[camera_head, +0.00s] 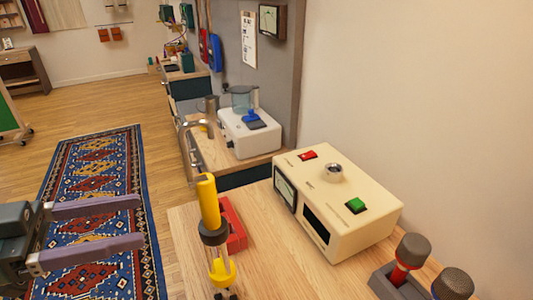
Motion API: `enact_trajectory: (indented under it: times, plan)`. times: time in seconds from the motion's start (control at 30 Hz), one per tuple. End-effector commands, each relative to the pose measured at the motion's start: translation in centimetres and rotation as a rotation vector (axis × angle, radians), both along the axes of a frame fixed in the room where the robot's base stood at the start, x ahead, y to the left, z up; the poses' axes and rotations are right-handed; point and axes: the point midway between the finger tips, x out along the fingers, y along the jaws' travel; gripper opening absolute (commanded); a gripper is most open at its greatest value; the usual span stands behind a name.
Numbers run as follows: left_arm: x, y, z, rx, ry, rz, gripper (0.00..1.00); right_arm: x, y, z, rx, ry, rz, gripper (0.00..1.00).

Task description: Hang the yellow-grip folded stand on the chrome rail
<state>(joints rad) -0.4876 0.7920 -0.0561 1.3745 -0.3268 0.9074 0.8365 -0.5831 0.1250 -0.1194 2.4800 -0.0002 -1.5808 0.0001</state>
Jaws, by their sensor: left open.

* _REQUIRED WORK_
Retype the listing exactly. Pictures do not belong in the copy.

* _RESULT OF THE EXERCISE_
[camera_head, +0.00s] 
Motion API: `enact_trajectory: (indented under it: times, plan)`. times: time in seconds from the motion's start (control at 30 Hz), one per tuple. End-effector commands, each relative to the pose measured at the motion's start: translation in centimetres and rotation as a rotation vector (axis × angle, radians), both along the axes of a frame fixed in the room where the robot's base stood at the start, x ahead, y to the left, z up; the poses' axes and rotations are right-handed; point and axes: the point midway between the finger tips, x out along the fingers, y along the jaws' travel; gripper opening absolute (commanded); a gripper is most open at its greatest value; the usual span stands behind a name.
Numbers run as follows: left_arm: x, y, z, rx, ry, rz, gripper (0.00..1.00); right_arm: x, y, z, rx, ry, rz, gripper (0.00..1.00).

Task description: Hang the yellow-grip folded stand on the chrome rail
<state>(joints rad) -0.4876 0.7920 -0.0561 1.3745 -0.3268 0.9074 0.8365 -0.5831 0.1250 -0.1194 2.4800 -0.0002 -1.5808 0.0001</state>
Jaws, by their sensor: left open.

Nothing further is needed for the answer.